Not many are brave enough to leave their comfort zone and live in a new country fully immersed in a new culture and lifestyle. The relationships you create within your community, humility in learning from a new cultural perspective, and the ease of traveling, outweigh any job you’ll get straight out of college.

teaching English to primary students in Thailand

So now when someone asks, “What are your plans after college?”, will it include teaching abroad? 

Check out my other resources on teaching abroad:

Your Stress-Free Guide to Start Teaching English in Thailand
Cultural Differences in the Thai Classroom
Day in the Life of a Teacher in Thailand
Celebrating Teachers’ Day in Thailand (Wai Kru Day)

Recommended programs to teach abroad

JET Program USA (Japan)
CIEE – The program I used to teach in Thailand
EPIK (Korea)
International TEFL and TESOL Training
International TEFL Academy



  1. August 15, 2020 / 8:50 am

    What a great experience – it’s something I definitely wish I’d done when I was younger.

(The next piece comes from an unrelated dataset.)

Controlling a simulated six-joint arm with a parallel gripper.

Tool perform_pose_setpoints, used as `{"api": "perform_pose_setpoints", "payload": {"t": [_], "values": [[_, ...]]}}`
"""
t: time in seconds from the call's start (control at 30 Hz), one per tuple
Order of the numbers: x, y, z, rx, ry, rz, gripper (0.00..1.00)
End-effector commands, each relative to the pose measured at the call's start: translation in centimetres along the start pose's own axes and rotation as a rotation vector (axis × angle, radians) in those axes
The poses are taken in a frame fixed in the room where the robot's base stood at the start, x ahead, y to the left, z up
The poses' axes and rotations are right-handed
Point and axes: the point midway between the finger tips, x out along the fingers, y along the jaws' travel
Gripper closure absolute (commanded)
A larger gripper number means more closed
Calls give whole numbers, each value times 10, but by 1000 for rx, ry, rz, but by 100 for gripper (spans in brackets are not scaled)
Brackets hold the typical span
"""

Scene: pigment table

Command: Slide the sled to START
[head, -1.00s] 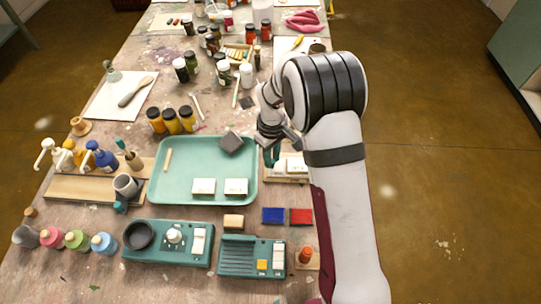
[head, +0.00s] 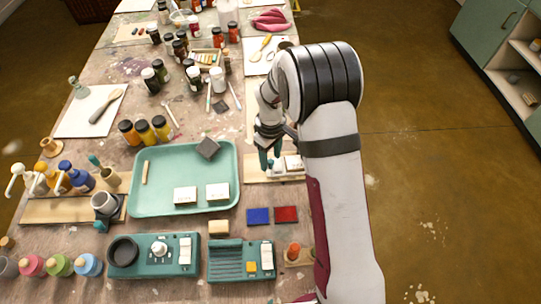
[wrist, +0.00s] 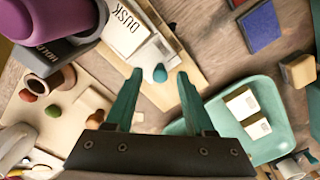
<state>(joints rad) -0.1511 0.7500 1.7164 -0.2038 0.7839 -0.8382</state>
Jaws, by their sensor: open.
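A pale wooden board (head: 256,174) lies to the right of the green tray, with white blocks (head: 292,162) on it. In the wrist view the board (wrist: 187,72) carries a white piece marked DUSK (wrist: 128,30) and a pale piece with a small teal knob (wrist: 160,73), which I take to be the sled. My gripper (head: 268,156) is low over this board. In the wrist view my gripper (wrist: 160,74) is open, and the knob shows between its fingertips with a gap on both sides. I cannot tell whether it is at knob height. No START mark is readable.
The green tray (head: 140,195) holds two white blocks, a grey block and a stick. Blue (head: 258,216) and red (head: 286,214) squares and teal devices (head: 240,262) lie nearer. Jars and bottles stand farther back and left.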

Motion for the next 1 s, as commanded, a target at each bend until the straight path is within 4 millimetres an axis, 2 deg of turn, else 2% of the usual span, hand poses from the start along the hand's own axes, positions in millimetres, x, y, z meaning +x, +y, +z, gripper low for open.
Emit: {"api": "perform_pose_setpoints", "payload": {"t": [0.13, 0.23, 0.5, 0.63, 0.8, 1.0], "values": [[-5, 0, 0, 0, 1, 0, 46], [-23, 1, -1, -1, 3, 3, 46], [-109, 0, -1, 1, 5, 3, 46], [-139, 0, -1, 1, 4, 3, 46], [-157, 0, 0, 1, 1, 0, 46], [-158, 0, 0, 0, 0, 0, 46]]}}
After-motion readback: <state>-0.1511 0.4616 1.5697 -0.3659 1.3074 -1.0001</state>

    • August 15, 2020 / 9:03 pm

      It was amazing! I’m already looking at teaching abroad again 🙂

  2. August 15, 2020 / 8:54 am

    Great insights here! Teaching abroad can be a great way to travel and gain some life experience after college. I did my TEFL in Chiang Mai and although I’m yet to use it, it’s a great skill to have under your belt.

    • August 15, 2020 / 9:03 pm

      I agree!! 🙂

  3. August 15, 2020 / 9:04 am

    I think that teaching abroad is a wonderful way to travel and immerse yourself in a new country. I would certainly recommend it.

    • August 15, 2020 / 9:04 pm

      Yes! Even if you aren’t a recent college grad, it’s still well worth it 🙂

  4. August 15, 2020 / 11:02 am

    Teaching abroad sounds like a great experience!

    • August 15, 2020 / 9:04 pm

      It really is 🙂 I’m hoping to do it again!

  5. Julie
    August 15, 2020 / 4:39 pm

    Great post. I’m not quite your demographic 🙂 but my oldest is about to graduate college and I couldn’t agree with you more! I sent her this post. Really good advice – thanks!

    • August 15, 2020 / 9:05 pm

      I graduated a few years back, but definitely wish I had done this right out of college! Even still, it was well worth the experience! Thank you so much for sharing! 🙂

  6. August 15, 2020 / 6:41 pm

    Teaching abroad is something that crosses my mind often – the biggest thing holding me back was the cost to get there and not speaking another language, so it was eye opening to read those aren’t necessary! If I don’t get in to a PhD program, I really think I’ll do this. I’m just sad I missed it for this year!

    • August 15, 2020 / 9:10 pm

      Ultimately it depends on the program/country you choose – my program didn’t cover airline fees, but several others do. I also didn’t know any Thai when I arrived, but you pick up on the language over time 🙂 YES! I hope you get into your Ph.D. program, but if not I totally encourage you to try teaching!

  7. August 15, 2020 / 9:42 pm

    I wish I would have taken advantage of teaching abroad after I graduated from college. I really regret not doing it. This is a great post and so helpful for new graduates to figure out if this is something they want to do.

    • August 16, 2020 / 8:33 pm

      It’s never too late to try it out! 🙂 and thank you! I wish I had done this straight out of college! (I taught 2 years after graduating)

  8. Kelli
    August 15, 2020 / 10:52 pm

    I know so many people who have taught abroad and they all love it. Thanks for sharing!

  9. August 15, 2020 / 11:12 pm

    LOVE this post – I’ve had the chance to teach at summer camps during university breaks and loved my experience. Working a 9 to 5 now and very tempted to do something like this again.

  10. August 16, 2020 / 2:54 am

    I completely agree that teaching abroad is an incredible opportunity to travel and learn about other places / cultures in a way that is very different than just vacationing somewhere. I also agree with a lot your points, but my experience was definitely a bit different. I taught in Guatemala City for a year in 2010, and straight out of college I didn’t have much money to travel around. I got to do a bit of traveling while there, but not much because I couldn’t really afford it. But, this sparked my desire to continue working internationally, and has really shaped aspects of who I am today. One other point I will add is to think about the age group of learners you want to work with. I ended up loving my younger kids, but past 4th grade was not my cup of tea.

    • August 16, 2020 / 8:20 pm

      That’s so cool you got to teach in Guatemala City! I totally feel you in that aspect – I had to really learn how to budget travel when I lived in Thailand. I love that teaching sparked your desire to continue pursuing international work. And that’s a really great point! I loved working with the little ones, but found teaching the older kids much more challenging.

  11. August 16, 2020 / 5:23 am

    I’ve been heavily considering this for a while! Loved reading your perspective on it and this just might be the motivation to make that leap, thank you!

    • August 16, 2020 / 8:22 pm

      Yes!! I totally encourage you to try it out! 🙂 I’m thinking about going back to teach as well

  12. August 16, 2020 / 3:24 pm

    Teaching abroad was my plan in 1990, then I met my husband. 30 years and 3 children later, this is still a bucket list item for me.

    My eldest just graduated and is starting Teacher’s College. I planted that seed in her head since she was a child.

    I’m really hoping she teaches in Korea on day.

    Sending her this post for inspiration.

    • August 16, 2020 / 8:31 pm

      You can totally do it! I’ve seen others in the same boat teach abroad 🙂 And aaah I hope she does too! Thank you so much for sharing!